Today, the NZ Herald reported:

Moves to water down the emissions trading scheme which the Government announced last week will cost the taxpayer $328 million over the next four years.

Just over 80 per cent of the impact, or $265 million, arises from the decision to extend indefinitely the "transitional" buy one, get one free provision of the scheme, under which oil companies, power companies and industrial emitters with obligations under the scheme need to surrender only one unit to the Government for every 2 tonnes of emissions they are liable for.

Under the present law that was to have expired at the end of this year.


Climate Change Minister Tim Groser objects to describing a decision not to increase a charge or a tax as a "fiscal cost".

"If I said 'Let's do a tax increase to raise $1 billion' and the Finance Minister said 'I don't think households and companies can afford $1 billion' could I then say, "But minister, there's a fiscal cost of $1 billion to your not agreeing to my proposal'?" Groser said. "We never saw this as a revenue-earning mechanism."

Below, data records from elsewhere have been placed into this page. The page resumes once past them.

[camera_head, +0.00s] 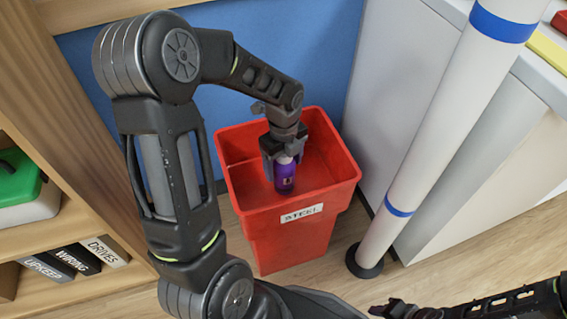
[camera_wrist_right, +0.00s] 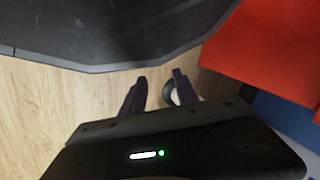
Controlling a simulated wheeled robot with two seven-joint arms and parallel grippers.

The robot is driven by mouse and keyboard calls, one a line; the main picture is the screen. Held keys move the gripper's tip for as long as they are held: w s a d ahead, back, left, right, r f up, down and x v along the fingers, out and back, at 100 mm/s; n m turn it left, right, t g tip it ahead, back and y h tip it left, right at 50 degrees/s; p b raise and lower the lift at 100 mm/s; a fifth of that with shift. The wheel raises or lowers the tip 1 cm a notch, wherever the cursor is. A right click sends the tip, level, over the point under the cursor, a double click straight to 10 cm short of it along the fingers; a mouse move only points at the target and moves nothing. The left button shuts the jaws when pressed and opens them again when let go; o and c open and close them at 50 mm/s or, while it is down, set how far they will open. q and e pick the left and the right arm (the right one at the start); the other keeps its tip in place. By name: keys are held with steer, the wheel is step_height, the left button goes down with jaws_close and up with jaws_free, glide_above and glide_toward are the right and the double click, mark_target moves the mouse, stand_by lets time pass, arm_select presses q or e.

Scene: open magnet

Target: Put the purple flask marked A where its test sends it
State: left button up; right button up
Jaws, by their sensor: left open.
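The purple flask (camera_head: 285,177) is upright inside the red bin (camera_head: 337,179), whose front label reads STEEL. Its light top is between the fingers of my left gripper (camera_head: 284,153), which points down into the bin and is open. I cannot tell whether the flask stands on the bin's floor. A small mark on the flask is too small to read. My right gripper (camera_wrist_right: 160,82) is open and empty above the wooden floor in the right wrist view. In the head view it is low at the right, partly cut off.
A white pole with blue bands (camera_head: 425,135) stands on a dark base right of the bin, beside a white cabinet (camera_head: 395,75). A wooden shelf (camera_head: 75,215) with binders and a green-lidded box stands at left. A blue wall is behind the bin.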

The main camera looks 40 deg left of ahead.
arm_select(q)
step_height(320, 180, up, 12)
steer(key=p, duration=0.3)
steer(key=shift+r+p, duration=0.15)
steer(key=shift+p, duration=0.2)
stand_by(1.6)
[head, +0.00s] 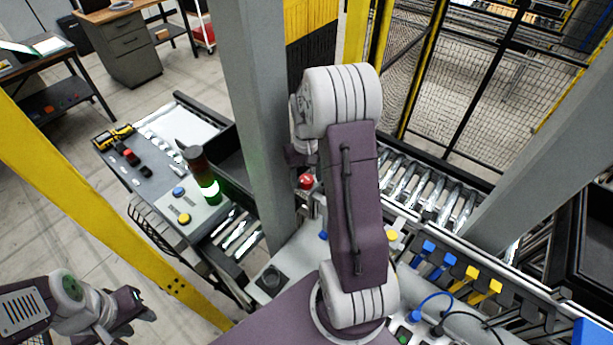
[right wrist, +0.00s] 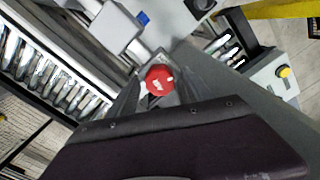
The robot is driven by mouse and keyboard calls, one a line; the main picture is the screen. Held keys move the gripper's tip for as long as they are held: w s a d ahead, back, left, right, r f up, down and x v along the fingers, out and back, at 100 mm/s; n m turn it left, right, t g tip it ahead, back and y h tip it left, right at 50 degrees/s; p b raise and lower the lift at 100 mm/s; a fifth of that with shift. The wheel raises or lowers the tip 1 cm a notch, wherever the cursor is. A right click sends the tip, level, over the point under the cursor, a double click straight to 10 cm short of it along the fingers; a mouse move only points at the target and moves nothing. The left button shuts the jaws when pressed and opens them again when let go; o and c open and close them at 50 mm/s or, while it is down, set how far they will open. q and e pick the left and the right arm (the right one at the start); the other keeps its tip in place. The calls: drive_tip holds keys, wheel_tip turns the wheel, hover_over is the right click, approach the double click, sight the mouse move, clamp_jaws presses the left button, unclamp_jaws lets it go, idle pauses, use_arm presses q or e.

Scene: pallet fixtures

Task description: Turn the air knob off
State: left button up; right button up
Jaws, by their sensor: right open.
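A round red knob (head: 306,181) with a white mark on its face sits low beside the grey post. I take it to be the air knob. In the right wrist view the red knob (right wrist: 159,80) lies between the dark fingers of my right gripper (right wrist: 158,88), which are open around its sides. I cannot tell whether they touch it. In the head view my right arm and wrist largely hide that gripper. My left gripper (head: 132,309) is at the lower left, far from the knob; its jaw opening is unclear.
The grey post (head: 255,110) rises close beside the knob. A roller conveyor (head: 425,190) lies right of my right arm. A black knob (head: 271,277) sits on a panel in front. A stack light (head: 203,175) and a button box (head: 180,205) stand left.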

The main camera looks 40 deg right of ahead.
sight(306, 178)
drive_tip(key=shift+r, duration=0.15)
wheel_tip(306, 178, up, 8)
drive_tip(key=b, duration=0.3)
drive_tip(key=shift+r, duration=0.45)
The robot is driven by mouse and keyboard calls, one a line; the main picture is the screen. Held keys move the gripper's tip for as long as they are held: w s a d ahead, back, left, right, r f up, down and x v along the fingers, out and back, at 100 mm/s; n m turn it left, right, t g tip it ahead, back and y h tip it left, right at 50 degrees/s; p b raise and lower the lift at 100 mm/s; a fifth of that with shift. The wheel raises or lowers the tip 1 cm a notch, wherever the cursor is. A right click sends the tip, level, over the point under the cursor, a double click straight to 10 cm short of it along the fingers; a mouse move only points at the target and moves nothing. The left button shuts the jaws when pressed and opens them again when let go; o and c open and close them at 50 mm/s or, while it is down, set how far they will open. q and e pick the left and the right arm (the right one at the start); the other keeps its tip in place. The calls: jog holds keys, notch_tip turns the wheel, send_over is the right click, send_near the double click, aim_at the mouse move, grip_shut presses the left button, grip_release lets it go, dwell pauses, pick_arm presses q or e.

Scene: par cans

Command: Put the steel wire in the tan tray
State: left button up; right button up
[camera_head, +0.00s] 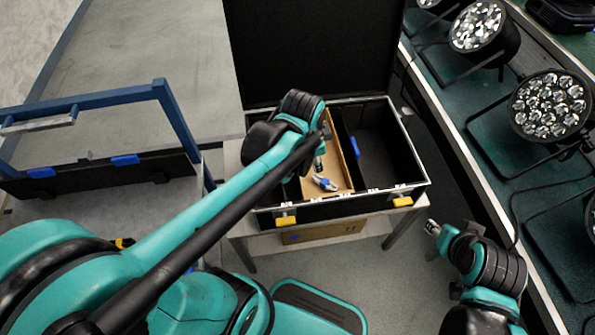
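The tan tray (344,168) lies in the left part of an open black case. My left arm reaches over the case from the left and hides much of the tray's left and far side. My left gripper (319,160) is over the tray, pointing down; its fingers are too small to tell open from shut. A small blue and white item (325,183) lies in the tray just below it; I cannot tell whether this is the steel wire. No steel wire shows clearly elsewhere. My right gripper (432,228) is outside the case, to its lower right, with nothing visible in it.
The case (408,153) has a raised lid (310,45) behind it and stands on a low table (232,165). Par cans (550,105) line a bench on the right. A blue-railed cart (165,95) stands left.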

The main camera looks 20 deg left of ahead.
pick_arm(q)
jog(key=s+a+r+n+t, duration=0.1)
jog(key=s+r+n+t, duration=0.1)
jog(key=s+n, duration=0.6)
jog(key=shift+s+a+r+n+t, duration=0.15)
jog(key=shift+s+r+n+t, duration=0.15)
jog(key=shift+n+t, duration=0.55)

Tim Groser is talking rubbish! Firstly it costs us internationally because the government has to purchase additional carbon credits to offset those gifted to polluting industries, secondly polluting industries continue to post huge profits so there is no question that they can afford to pay for the environmental damage they cause and thirdly there's a fiscal cost for the government and more importantly taxpayers, which we cannot afford.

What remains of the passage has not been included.